- _What to work on_: The material below holds pictures; leave them out and reproduce exactly the lines from the one with "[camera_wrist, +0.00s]" through the one with "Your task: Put", inclusive.

- _Raw records_:
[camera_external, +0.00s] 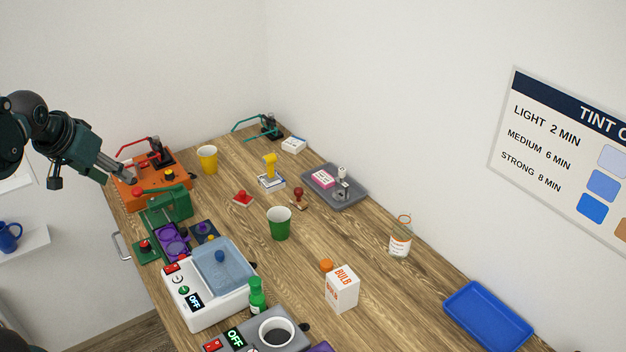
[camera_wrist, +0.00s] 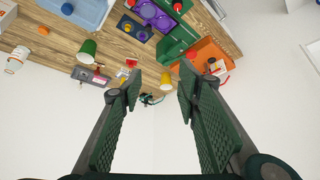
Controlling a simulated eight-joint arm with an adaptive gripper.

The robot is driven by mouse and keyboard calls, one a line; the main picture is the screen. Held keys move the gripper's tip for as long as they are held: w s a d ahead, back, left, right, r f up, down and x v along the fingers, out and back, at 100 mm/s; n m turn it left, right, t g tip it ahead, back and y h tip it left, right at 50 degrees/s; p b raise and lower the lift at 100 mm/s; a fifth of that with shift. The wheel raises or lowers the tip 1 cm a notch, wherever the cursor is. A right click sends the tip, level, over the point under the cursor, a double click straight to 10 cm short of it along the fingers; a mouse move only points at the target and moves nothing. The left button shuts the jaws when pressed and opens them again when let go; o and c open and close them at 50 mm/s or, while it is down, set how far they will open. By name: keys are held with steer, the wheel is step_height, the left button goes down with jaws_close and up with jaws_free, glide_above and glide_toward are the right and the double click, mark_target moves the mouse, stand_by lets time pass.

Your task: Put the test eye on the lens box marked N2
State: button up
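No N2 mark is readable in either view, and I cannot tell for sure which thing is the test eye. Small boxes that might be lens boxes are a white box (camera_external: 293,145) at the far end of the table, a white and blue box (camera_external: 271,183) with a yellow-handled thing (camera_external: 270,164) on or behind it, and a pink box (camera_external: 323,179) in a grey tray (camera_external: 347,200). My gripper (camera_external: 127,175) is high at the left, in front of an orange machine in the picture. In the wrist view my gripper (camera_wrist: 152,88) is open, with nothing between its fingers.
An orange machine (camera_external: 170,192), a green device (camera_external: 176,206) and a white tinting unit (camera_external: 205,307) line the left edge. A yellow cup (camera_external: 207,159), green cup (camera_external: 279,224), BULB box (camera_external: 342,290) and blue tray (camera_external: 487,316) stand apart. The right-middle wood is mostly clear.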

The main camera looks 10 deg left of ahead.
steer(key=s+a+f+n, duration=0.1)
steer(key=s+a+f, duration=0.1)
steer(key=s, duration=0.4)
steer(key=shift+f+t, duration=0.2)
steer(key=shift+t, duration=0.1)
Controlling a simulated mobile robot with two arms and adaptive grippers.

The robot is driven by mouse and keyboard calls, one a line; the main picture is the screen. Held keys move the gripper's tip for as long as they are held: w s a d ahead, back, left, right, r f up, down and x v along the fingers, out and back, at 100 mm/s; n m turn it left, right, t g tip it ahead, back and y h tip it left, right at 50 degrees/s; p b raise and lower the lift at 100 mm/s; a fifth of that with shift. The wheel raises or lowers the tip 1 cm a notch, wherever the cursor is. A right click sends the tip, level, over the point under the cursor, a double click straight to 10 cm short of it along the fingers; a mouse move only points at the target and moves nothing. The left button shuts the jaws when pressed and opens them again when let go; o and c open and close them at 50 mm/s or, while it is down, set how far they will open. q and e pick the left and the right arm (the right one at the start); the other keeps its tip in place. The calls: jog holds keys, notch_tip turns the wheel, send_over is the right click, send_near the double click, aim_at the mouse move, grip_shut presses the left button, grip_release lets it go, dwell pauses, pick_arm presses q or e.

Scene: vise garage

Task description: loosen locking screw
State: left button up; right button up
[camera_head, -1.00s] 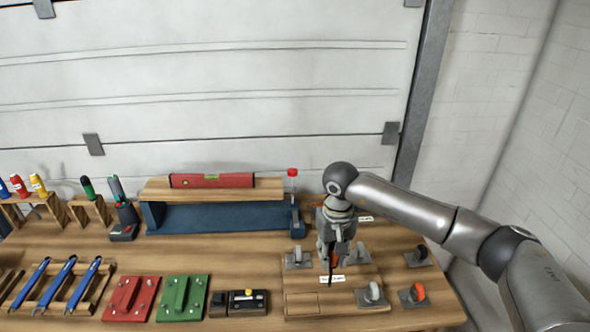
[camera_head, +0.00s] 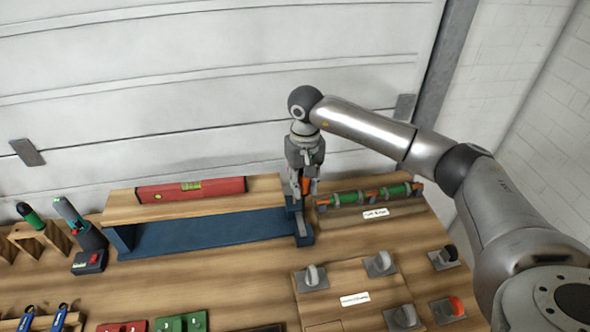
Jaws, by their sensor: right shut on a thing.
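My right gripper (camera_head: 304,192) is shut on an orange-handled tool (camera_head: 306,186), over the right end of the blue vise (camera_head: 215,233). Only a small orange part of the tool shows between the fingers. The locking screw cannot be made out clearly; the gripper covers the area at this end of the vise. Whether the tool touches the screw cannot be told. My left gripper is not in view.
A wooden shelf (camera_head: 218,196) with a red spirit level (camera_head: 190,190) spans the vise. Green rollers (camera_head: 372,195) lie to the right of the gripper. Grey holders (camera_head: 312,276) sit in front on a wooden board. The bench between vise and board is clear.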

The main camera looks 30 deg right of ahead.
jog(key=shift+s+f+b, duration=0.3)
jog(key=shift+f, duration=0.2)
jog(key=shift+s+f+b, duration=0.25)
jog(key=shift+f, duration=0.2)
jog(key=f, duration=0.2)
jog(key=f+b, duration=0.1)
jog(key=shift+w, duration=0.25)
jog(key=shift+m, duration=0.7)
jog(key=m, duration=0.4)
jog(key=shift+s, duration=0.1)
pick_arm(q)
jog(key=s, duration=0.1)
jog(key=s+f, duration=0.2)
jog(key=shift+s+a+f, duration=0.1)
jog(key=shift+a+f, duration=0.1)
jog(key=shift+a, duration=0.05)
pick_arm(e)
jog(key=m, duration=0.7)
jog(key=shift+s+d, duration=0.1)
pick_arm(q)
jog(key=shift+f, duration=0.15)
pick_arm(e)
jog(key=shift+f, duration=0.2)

- _In response_:
[camera_wrist, +0.00s] 
Controlling a simulated eight-joint arm with an adaptive gripper.

The robot is driven by mouse and keyboard calls, one a line; the main picture is the screen. Held keys move the gripper's tip for as long as they are held: w s a d ahead, back, left, right, r f up, down and x v along the fingers, out and back, at 100 mm/s; n m turn it left, right, t g tip it ahead, back and y h tip it left, right at 50 degrees/s; p b raise and lower the lift at 100 mm/s; a fifth of that with shift. The wheel raises or lowers the tip 1 cm a notch, wherever the cursor is. A right click sends the tip, level, over the point under the cursor, a double click straight to 10 cm short of it along the fingers; a mouse move only points at the target and moves nothing. The left button shuts the jaws when pressed and opens them again when let go; o and c open and close them at 50 mm/s or, while it is down, set how far they will open. By name: keys are held with steer, the wheel is step_height, the left button goes down with jaws_close and up with jaws_free, glide_above and glide_toward are the right and the double click, mark_target moves the mouse, stand_by lets time pass.

Your task: Put the test eye on the lens box marked N2

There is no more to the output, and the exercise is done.